Hey developers! 👋 Continuing from the previous post, we'll implement the file translation endpoint using Python, AWS Lambda, and a clean Hexagonal Architecture. Let's dive in! You can check out my GitHub for the complete code.
The Translation Record Model
We'll reuse the Record model from the translate
endpoint. This time, instead the input and output text we will store the base64 encoded string of the the input and output bytes
#translate_file/models.py
from dataclasses import dataclass, field
from datetime import datetime
@dataclass
class Record:
id: str
input_text: str
output_text: str
created_at: datetime = field(default=datetime.now)
Next, let's define the ports that handle different aspects of our application:
-
FilePersistencePort
– Responsible for storing raw byte data to a file. -
RequestPersistencePort
– Similar toTextPersistencePort
, this port manages the persistence of request input and output. -
TranslationPort
– Handles the translation of file content.
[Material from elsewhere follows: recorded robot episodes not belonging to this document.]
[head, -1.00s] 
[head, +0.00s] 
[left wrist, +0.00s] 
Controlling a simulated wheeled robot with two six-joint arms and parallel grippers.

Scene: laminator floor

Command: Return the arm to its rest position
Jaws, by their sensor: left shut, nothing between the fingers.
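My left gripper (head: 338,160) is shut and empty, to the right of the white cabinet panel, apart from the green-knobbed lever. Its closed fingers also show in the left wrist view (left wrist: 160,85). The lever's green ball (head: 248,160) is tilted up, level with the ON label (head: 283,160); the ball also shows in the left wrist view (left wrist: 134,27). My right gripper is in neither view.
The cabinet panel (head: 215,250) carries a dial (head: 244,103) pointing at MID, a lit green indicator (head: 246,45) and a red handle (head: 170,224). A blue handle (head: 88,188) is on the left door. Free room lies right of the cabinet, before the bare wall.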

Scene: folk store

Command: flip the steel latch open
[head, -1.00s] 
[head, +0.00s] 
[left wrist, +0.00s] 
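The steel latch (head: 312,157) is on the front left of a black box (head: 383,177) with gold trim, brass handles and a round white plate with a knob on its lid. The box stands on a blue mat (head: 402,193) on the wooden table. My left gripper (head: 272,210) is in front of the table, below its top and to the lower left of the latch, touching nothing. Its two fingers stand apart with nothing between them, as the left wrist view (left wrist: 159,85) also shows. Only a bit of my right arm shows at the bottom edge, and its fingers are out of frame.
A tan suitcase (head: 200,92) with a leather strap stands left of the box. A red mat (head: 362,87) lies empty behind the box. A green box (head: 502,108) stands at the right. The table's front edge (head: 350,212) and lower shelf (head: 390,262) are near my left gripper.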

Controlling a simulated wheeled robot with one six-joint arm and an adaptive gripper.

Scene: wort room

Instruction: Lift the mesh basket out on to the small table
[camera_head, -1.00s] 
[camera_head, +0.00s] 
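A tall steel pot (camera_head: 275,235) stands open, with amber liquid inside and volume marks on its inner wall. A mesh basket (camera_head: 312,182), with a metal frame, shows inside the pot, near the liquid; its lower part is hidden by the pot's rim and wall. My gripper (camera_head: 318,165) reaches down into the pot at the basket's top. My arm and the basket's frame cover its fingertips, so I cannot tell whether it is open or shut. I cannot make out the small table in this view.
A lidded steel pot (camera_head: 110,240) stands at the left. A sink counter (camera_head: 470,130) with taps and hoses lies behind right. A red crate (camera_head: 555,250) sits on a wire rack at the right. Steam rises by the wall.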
These ports act as abstractions, making our system more modular and easier to extend.
#translate_file/ports.py
from typing import Protocol
from models import Record
class RequestPersistencePort(Protocol):
def save(self, input: bytes, output: bytes) -> Record:
pass
class FilePersistencePort(Protocol):
def save(self, file: bytes, extension: str) -> str:
pass
class TranslationPort(Protocol):
def translate(self, file: bytes, content_Type: str, lang: str) -> bytes:
pass
Now, let's define the adapters that implement our ports:
-
RequestPersistenceAdapter
– Stores the request input and output in DynamoDB and returns aRecord
object. -
FilePersistenceAdapter
– Saves the file as an object in an S3 bucket and returns a pre-signed URL for access. -
AWSTranslateAdapter
– Uses AWS Translate to process the file and outputs the translated file as bytes. By following this adapter pattern, we keep our architecture clean, modular, and easily extendable.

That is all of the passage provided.